SET EXERCISE
From the listing that follows, output everything exactly except the pictures.

SOURCE DATA
• • • •
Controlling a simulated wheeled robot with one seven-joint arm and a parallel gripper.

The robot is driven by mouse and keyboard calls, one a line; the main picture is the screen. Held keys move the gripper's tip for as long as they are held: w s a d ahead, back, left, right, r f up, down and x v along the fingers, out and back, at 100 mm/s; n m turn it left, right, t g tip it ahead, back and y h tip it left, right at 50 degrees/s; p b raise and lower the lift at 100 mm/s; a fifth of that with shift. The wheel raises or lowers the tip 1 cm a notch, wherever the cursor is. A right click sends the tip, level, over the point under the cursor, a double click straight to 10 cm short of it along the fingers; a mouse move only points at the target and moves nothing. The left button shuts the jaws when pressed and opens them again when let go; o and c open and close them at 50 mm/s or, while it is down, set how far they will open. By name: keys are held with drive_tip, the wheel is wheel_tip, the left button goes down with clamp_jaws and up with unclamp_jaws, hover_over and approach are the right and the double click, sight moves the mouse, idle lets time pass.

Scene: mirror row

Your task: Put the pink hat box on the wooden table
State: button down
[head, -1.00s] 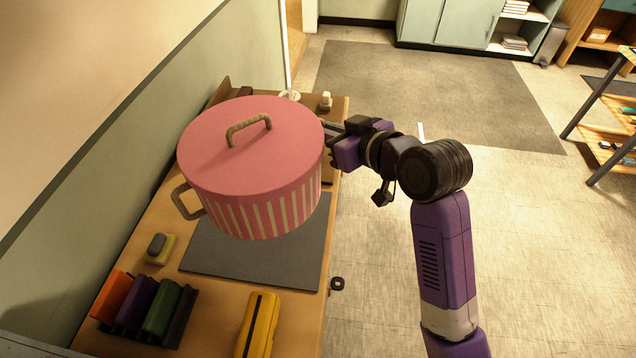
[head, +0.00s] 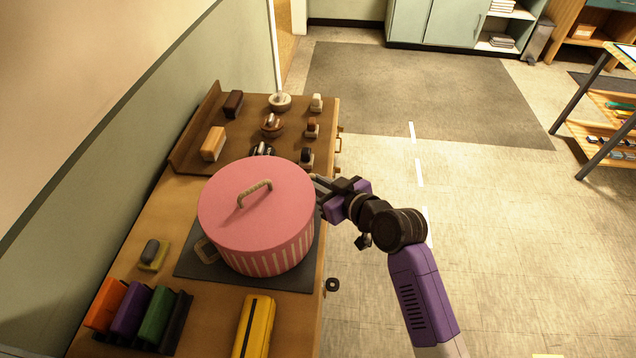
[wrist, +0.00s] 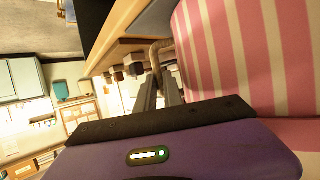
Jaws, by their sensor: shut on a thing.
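The pink hat box (head: 262,220) has a plain pink lid with a rope handle on top and striped sides. It is upright over the grey mat (head: 200,270) on the wooden table (head: 222,318). I cannot tell whether its base touches the mat. My gripper (head: 318,187) is at the box's right side, shut on its side handle. In the wrist view, the fingers (wrist: 160,92) close around the rope side handle (wrist: 160,48), beside the striped wall (wrist: 245,50).
Coloured binders (head: 140,312), a sponge (head: 153,255) and a yellow case (head: 254,325) lie on the near part of the table. A board with brushes and knobs (head: 271,125) fills the far part. A wall (head: 200,130) runs along the left; open floor (head: 480,230) lies right.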

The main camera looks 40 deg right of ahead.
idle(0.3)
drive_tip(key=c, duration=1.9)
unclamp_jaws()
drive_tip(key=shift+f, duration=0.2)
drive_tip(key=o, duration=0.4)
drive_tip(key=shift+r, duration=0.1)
• • • •
COMPLETE ANSWER
Controlling a simulated wheeled robot with one seven-joint arm and a parallel gripper.

The robot is driven by mouse and keyboard calls, one a line; the main picture is the screen. Held keys move the gripper's tip for as long as they are held: w s a d ahead, back, left, right, r f up, down and x v along the fingers, out and back, at 100 mm/s; n m turn it left, right, t g tip it ahead, back and y h tip it left, right at 50 degrees/s; p b raise and lower the lift at 100 mm/s; a fifth of that with shift. The wheel raises or lowers the tip 1 cm a notch, wherever the cursor is. A right click sends the tip, level, over the point under the cursor, a double click straight to 10 cm short of it along the fingers; a mouse move only points at the target and moves nothing. The left button shuts the jaws when pressed and opens them again when let go; o and c open and close them at 50 mm/s or, while it is down, set how far they will open. By name: keys are held with drive_tip, the wheel is wheel_tip, the left button goes down with clamp_jaws and up with unclamp_jaws, hover_over and approach are the right and the double click, sight moves the mouse, idle lets time pass.

Scene: mirror row

Your task: Put the pink hat box on the wooden table
State: button down
[head, -1.00s] 
[head, +0.00s] 
[wrist, +0.00s] 
Jaws, by their sensor: shut on a thing.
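The pink hat box (head: 262,220) has a plain pink lid with a rope handle on top and striped sides. It is upright over the grey mat (head: 200,270) on the wooden table (head: 222,318). I cannot tell whether its base touches the mat. My gripper (head: 318,187) is at the box's right side, shut on its side handle. In the wrist view, the fingers (wrist: 160,92) close around the rope side handle (wrist: 160,48), beside the striped wall (wrist: 245,50).
Coloured binders (head: 140,312), a sponge (head: 153,255) and a yellow case (head: 254,325) lie on the near part of the table. A board with brushes and knobs (head: 271,125) fills the far part. A wall (head: 200,130) runs along the left; open floor (head: 480,230) lies right.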

The main camera looks 40 deg right of ahead.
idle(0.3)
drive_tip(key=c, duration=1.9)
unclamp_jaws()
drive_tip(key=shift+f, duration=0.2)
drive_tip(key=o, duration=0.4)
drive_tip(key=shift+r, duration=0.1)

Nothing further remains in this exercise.